To be done:
Transcribe only what runs from the line containing "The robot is" through the final line below, exactly, and leave every picture out.

Raw data:

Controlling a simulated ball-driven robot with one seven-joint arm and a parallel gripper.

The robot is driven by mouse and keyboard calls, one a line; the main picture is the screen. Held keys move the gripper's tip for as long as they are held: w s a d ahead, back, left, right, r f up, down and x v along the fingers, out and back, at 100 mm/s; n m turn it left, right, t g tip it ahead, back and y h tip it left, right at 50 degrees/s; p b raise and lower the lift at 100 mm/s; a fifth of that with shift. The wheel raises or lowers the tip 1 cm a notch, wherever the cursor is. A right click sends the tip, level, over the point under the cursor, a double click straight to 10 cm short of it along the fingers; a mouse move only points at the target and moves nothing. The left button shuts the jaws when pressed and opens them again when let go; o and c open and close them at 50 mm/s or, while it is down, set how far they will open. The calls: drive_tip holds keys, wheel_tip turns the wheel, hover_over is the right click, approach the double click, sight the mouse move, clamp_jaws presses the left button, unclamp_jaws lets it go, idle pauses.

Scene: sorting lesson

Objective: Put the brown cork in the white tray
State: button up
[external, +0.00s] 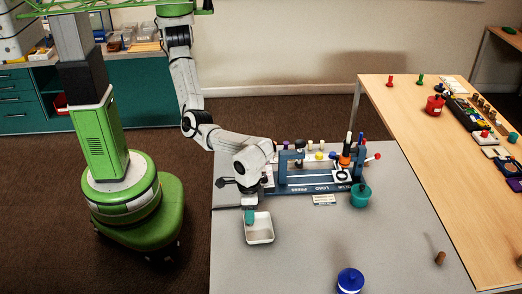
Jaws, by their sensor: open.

Written answer:
The robot is driven by mouse and keyboard calls, one a line; the main picture is the screen. Held keys move the gripper's tip for as long as they are held: w s a d ahead, back, left, right, r f up, down and x v along the fingers, out and back, at 100 mm/s; n m turn it left, right, t g tip it ahead, back and y h tip it left, right at 50 degrees/s; p b raise and lower the lift at 100 mm/s; a fifth of that with shift. The wheel raises or lowers the tip 1 cm a notch, wherever the cursor is. A right click sends the tip, level, over the point under the cursor, a double click straight to 10 cm short of it along the fingers; a mouse move only points at the target and moves nothing. The left button shuts the jaws when pressed and opens them again when let go; o and c open and close them at 50 mm/s or, while it is down, set how far they will open. The calls: drive_tip holds keys, wheel_tip turns the wheel, hover_over is the right click, approach the double click, sight the mouse move, clamp_jaws presses the left button, unclamp_jaws lets it go, idle pauses.

Scene: sorting lesson

Objective: Put the brown cork in the white tray
State: button up
[external, +0.00s] 
Jaws, by their sensor: open.

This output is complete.